Following exposure of  a 2009 $25,000 Congressional lobbying contribution to defeat The US House of Representatives resolution that condemned the Uganda Anti-Homosexuality Bill , the FRC issued a statement denying that they were trying to kill the bill, but rather that they wanted to change the language of the bill “to remove sweeping and inaccurate assertions that homosexual conduct is internationally recognized as a fundamental human right.”

While many people who support the agenda of the Family Research Council and Focus on the Family, may, in fact, be extremely homophobic, I wonder if they realize they are advocating, through their millions and millions of dollars of contributions to these organizations, murder of people for being gay?  How many of those donors would, if asked, agree that someone should face execution or life in prison for being a gay male or a lesbian?

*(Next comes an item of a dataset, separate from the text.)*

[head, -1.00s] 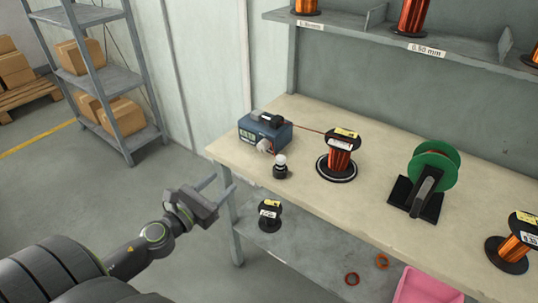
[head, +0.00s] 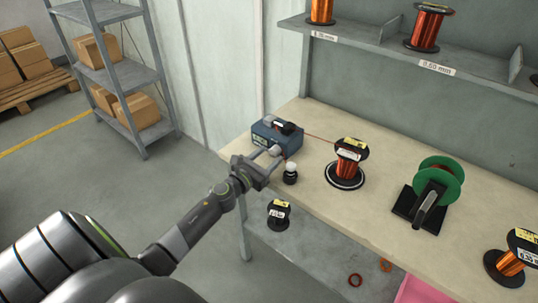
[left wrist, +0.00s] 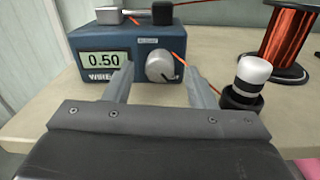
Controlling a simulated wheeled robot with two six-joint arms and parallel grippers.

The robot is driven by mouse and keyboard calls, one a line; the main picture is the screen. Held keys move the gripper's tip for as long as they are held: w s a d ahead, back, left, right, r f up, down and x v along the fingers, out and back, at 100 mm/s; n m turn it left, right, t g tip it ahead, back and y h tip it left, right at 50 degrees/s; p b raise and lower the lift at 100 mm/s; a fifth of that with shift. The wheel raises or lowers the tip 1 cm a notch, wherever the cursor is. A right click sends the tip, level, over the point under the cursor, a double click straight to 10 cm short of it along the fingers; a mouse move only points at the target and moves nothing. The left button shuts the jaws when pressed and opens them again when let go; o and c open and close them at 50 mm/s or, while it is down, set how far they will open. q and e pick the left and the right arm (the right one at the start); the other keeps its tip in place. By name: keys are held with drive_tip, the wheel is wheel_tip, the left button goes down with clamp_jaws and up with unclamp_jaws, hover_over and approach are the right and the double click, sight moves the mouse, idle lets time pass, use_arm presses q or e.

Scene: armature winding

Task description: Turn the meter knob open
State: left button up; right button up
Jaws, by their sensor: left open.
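The blue wire meter (head: 275,137) stands at the left end of the workbench. In the left wrist view the meter (left wrist: 98,72) shows a display (left wrist: 103,59) reading 0.50 and a round silver knob (left wrist: 163,65) with a light pointer mark. My left gripper (head: 269,161) is at the bench edge, close to the meter's front. In the left wrist view my left gripper (left wrist: 160,84) is open, its fingers pointing at the meter on either side of the knob. The knob stands between them, with gaps on both sides. My right gripper is not in view.
A white-capped black bottle (head: 290,173) stands close to the right finger. A copper wire spool (head: 349,163) and a green-reel stand (head: 437,183) are further right on the bench (head: 316,187). A black spool (head: 279,214) sits on the lower shelf.

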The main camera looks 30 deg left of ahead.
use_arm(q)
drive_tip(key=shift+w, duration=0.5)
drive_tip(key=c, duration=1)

I don’t know about you, but I am picturing Nazi Germany.  I am picturing every regime through-out history that has sanctioned murder and turned neighbor against neighbor, punishing those who don’t “out” someone else, to eradicate someone or something they feared or even hated.  The Catholic Church is globally bigger and more homophobic than either of these groups, but they are anti-death penalty.  Those who lead the Family Research Council and other hate group leaders are taking a position that followers wouldn’t support if they understood.  I have to believe that no matter how you felt about homosexuality, you wouldn’t support execution of someone for being gay.

I suggest that we have to make sure, somehow, that those members and believers who are supporting Focus on the Family and the Family Research Council, know that they are supporting a leader who supports execution for being gay.  Because let me ask you this…. Who is next?